== WHAT NEEDS TO BE DONE ==
Nothing but the lines from the one containing "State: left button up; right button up" through the last line should be written out, please, exactly as they stand.

== GIVEN DATA ==
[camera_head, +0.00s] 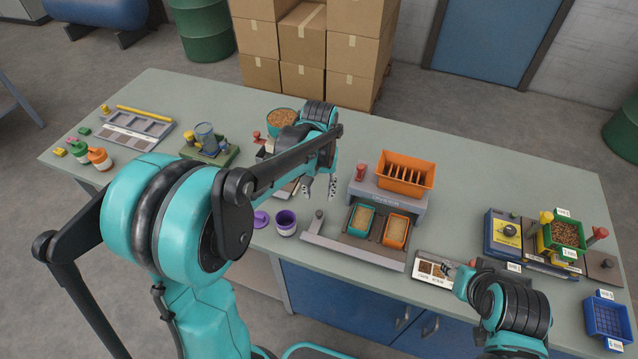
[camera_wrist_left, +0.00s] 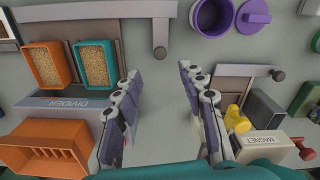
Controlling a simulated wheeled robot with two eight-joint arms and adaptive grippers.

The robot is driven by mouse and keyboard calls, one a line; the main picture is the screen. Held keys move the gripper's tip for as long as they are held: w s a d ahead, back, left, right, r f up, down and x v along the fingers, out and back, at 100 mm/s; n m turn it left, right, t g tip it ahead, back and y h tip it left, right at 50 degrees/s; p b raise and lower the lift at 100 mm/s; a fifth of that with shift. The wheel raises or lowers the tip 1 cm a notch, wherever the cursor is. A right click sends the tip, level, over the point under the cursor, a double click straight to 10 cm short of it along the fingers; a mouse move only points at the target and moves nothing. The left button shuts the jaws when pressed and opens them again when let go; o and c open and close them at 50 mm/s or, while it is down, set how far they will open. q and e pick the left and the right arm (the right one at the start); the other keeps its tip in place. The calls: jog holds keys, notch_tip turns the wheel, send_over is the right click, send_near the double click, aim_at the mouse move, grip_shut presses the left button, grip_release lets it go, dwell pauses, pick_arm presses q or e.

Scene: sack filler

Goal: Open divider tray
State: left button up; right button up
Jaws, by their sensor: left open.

== FINAL RESULT ==
State: left button up; right button up
Jaws, by their sensor: left open.

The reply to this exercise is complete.